Политические процессы 30-х годов, в том числе московские открытые процессы над остатками «старой гвардии» – это тема отдельного огромного исследования. Мне кажется, лучше попробовать порассуждать о том, как же Сталину это удалось? Как получилось, что «ХVII съезд ВКП(б) в 1934 году закрепил утверждение Сталина и сталинизма как главных выразителей системы, сформировавшейся на базе диктатуры одного класса, с безраздельной властью одной партии и ее лидера» [3]. Напомню, что из 1225 делегатов «съезда победителей» 1108 были арестованы и большей частью расстреляны или отправлены в лагеря. Из 139 членов и кандидатов в члены ЦК, избранных на этом съезде – 98 арестованы и расстреляны.

Столь употребительное в те годы выражение «враги народа» должно было бы как будто подтолкнуть нас к якобинской версии террора. Но в СССР тогда не были ничего похожего на ситуацию «отечество в опасности». Гражданская война была далеко позади. Внутренняя обстановка при всех трудностях все же улучшилась. Тех, по кому ударили репрессии никак нельзя было рассматривать как представителей враждебного класса. Относительно более высокий процент жертв приходился на партию, причем именно на руководящий слой.

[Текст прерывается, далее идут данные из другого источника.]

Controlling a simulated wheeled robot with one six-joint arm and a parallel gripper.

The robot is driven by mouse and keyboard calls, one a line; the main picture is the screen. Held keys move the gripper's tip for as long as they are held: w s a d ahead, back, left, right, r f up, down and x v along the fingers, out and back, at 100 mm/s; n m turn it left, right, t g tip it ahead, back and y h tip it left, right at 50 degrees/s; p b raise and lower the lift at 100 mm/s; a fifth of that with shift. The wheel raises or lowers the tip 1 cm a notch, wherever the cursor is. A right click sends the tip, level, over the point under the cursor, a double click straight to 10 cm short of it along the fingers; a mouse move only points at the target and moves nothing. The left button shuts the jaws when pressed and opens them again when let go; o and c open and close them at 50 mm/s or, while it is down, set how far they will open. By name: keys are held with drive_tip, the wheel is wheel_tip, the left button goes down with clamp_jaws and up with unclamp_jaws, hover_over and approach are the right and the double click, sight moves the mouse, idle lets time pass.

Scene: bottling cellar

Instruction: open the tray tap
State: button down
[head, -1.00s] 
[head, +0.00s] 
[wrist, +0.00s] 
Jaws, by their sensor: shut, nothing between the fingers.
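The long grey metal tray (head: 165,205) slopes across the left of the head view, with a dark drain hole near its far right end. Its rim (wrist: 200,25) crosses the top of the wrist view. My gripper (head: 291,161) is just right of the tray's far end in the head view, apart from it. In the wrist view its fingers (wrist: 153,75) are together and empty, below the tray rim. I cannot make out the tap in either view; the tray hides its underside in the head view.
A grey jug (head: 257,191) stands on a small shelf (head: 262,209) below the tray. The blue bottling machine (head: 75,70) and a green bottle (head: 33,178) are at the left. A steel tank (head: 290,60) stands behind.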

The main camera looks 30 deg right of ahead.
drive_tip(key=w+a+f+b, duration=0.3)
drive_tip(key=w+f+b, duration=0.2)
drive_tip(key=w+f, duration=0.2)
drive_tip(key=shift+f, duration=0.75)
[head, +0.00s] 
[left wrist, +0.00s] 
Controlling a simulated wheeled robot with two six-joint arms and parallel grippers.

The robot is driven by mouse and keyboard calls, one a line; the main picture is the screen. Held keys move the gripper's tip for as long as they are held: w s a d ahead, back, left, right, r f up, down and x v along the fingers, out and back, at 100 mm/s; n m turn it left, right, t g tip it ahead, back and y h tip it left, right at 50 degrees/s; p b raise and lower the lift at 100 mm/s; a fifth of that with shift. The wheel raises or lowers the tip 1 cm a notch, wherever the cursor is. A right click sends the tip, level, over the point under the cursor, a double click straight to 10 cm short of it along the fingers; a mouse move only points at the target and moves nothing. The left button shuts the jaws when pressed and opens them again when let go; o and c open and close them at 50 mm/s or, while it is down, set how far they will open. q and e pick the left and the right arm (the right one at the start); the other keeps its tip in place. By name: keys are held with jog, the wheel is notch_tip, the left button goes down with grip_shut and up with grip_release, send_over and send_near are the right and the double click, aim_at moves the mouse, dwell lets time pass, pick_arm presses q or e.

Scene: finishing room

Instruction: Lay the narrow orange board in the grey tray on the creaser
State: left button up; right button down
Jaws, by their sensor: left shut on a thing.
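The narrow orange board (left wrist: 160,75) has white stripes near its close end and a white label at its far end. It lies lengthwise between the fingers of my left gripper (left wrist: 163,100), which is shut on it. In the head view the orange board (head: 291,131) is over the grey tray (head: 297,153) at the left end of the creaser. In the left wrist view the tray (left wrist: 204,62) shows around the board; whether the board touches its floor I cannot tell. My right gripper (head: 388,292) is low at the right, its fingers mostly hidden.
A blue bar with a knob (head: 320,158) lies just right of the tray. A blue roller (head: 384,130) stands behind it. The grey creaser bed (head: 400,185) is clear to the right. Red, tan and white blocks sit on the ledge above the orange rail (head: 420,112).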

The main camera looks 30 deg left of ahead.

Тоталитарная система имеет несколько признаков и среди них – внеэкономическое принуждение и репрессии против различных слоев населения – один из самых значимых. Интересно проследить, каким образом колесо власти направляло свой репрессивный аппарат – это была четкая, продуманная система.

На первом этапе (конец 20-х – середина 30-х) массовые репрессии были направлены в первую очередь на непосредственного производителя (в основном, крестьянство), что должно было обеспечить его подчинение системе и снабдить создаваемую империю ГУЛАГа необходимой рабской силой, благодаря которой, главным образом, и достигалось возведение «первенцев советской индустрии».

На втором этапе (вторая половина 30-х годов) сталинский режим перешел к «Большому террору» в отношении высших слоев советского общества. Первые фальсифицированные процессы против интеллигенции и представителей управленческого звена, имели целью списать на их «вредительство» неизбежные катастрофы форсированной индустриализации, а также преподнести урок всем остальным с целью обеспечить лояльность и эффективное служение Системе.

Еще более серьезное нагнетание кризиса и напряженной атмосферы в стране произошло после убийства Кирова (декабрь 1937 г.). А в 1937 году Сталин ставит точку в определении «вредителей». Февральско-мартовский пленум ЦК (1937 г.), во время которого, кстати, были арестованы Бухарин и Рыков, «открыл народу глаза» окончательно. Речь Сталина на этом Пленуме сводилась к тому, что страна оказалась в чрезвычайно опасном положении из-за происков многочисленных саботажников, шпионов и диверсантов, из-за попустительства и благодушного настроя «руководящих товарищей», утративших способность распознавать истинное лицо врага. Эта речь предвещала нарастание репрессий. Не только потому, что призывала к усилению бдительности, но и потому, что в ней отсутствовало четкое определение врага. Отныне скрывающимся врагом мог оказаться каждый.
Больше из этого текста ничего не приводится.